— begin Records for the task —
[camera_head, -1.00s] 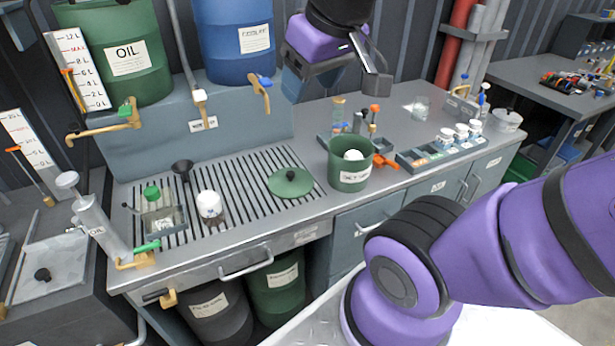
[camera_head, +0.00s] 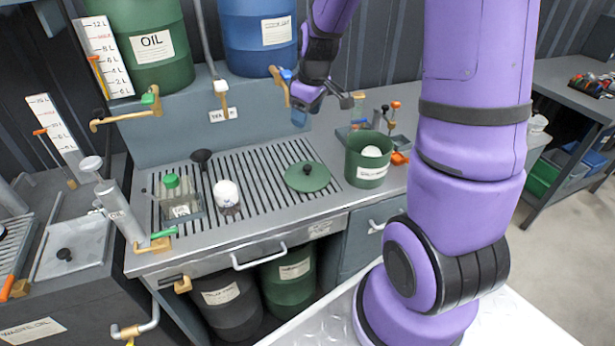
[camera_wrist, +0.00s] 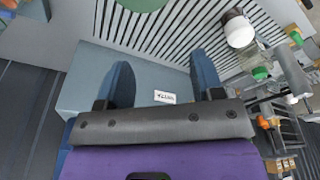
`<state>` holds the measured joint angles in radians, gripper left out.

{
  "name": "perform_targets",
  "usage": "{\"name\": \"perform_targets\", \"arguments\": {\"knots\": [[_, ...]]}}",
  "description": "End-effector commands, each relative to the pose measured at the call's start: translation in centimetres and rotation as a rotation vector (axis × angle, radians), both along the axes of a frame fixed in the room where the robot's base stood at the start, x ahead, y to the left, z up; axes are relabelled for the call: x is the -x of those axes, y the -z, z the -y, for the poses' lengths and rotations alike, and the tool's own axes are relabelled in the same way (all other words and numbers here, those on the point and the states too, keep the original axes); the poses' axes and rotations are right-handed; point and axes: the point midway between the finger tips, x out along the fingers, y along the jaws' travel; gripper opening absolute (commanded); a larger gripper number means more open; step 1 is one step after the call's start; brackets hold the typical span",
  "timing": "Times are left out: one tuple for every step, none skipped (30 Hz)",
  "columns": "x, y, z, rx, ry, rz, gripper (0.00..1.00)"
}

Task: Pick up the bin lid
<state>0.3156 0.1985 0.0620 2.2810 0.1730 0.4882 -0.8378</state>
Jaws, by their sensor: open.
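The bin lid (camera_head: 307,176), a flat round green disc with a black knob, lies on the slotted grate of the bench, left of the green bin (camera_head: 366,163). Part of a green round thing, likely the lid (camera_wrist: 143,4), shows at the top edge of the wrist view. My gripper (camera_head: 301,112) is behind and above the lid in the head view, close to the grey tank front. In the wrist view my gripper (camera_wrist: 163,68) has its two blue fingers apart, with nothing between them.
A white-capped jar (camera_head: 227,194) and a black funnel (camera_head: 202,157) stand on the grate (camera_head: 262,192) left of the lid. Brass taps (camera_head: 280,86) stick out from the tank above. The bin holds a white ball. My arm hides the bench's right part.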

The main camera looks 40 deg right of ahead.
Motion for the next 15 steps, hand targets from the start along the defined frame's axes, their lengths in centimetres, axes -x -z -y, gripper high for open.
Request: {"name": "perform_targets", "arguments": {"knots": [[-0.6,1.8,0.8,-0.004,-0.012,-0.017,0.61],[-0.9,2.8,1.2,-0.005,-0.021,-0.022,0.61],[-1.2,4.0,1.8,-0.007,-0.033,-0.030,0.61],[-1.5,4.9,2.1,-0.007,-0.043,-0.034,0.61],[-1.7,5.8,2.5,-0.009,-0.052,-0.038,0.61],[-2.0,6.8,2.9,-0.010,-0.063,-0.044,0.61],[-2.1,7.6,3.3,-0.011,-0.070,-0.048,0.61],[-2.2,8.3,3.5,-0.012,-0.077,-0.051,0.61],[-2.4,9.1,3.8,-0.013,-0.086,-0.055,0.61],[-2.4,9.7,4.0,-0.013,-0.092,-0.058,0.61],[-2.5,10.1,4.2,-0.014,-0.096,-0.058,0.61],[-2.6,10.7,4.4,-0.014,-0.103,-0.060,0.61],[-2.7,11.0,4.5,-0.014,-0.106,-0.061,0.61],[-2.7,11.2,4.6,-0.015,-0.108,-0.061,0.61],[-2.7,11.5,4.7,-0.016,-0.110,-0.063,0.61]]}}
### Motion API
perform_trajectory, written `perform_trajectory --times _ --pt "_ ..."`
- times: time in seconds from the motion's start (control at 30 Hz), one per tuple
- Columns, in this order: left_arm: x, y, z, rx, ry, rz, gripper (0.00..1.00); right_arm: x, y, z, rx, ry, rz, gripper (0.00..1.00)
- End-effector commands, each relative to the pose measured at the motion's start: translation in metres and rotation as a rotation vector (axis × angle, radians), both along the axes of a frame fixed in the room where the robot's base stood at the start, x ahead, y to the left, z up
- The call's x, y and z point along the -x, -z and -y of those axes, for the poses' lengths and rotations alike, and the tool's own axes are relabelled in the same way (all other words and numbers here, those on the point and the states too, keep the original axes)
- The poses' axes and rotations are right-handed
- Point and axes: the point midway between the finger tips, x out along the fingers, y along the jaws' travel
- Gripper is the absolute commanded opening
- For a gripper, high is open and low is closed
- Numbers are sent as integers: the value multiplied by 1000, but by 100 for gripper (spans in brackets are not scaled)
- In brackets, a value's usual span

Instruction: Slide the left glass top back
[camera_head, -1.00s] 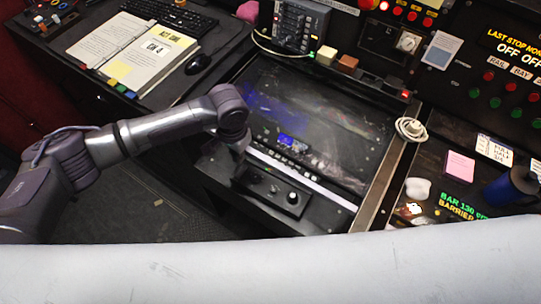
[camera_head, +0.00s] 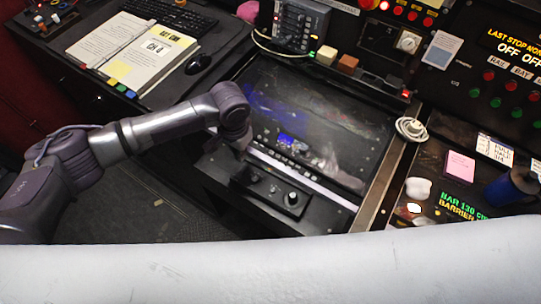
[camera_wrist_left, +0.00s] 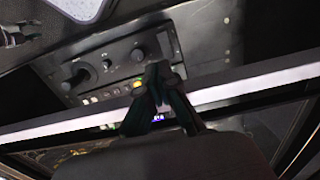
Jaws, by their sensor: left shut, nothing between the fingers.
— end Records for the task —
* _Goal_:
Using the data above, extract exactly the lines from the one that holds "--times _ --pt" to the one that holds "- Numbers are", both ends included, and no others.

* _Task answer_:
perform_trajectory, written `perform_trajectory --times _ --pt "_ ..."`
- times: time in seconds from the motion's start (control at 30 Hz), one per tuple
- Columns, in this order: left_arm: x, y, z, rx, ry, rz, gripper (0.00..1.00); right_arm: x, y, z, rx, ry, rz, gripper (0.00..1.00)
- End-effector commands, each relative to the pose measured at the motion's start: translation in metres and rotation as a rotation vector (axis × angle, radians), both along the axes of a frame fixed in the room where the robot's base stood at the start, x ahead, y to the left, z up
- The call's x, y and z point along the -x, -z and -y of those axes, for the poses' lengths and rotations alike, and the tool's own axes are relabelled in the same way (all other words and numbers here, those on the point and the states too, keep the original axes)
- The poses' axes and rotations are right-handed
- Point and axes: the point midway between the finger tips, x out along the fingers, y along the jaws' travel
- Gripper is the absolute commanded opening
- For a gripper, high is open and low is closed
- Numbers are sent as integers: the value multiplied by 1000, but by 100 for gripper (spans in brackets are not scaled)

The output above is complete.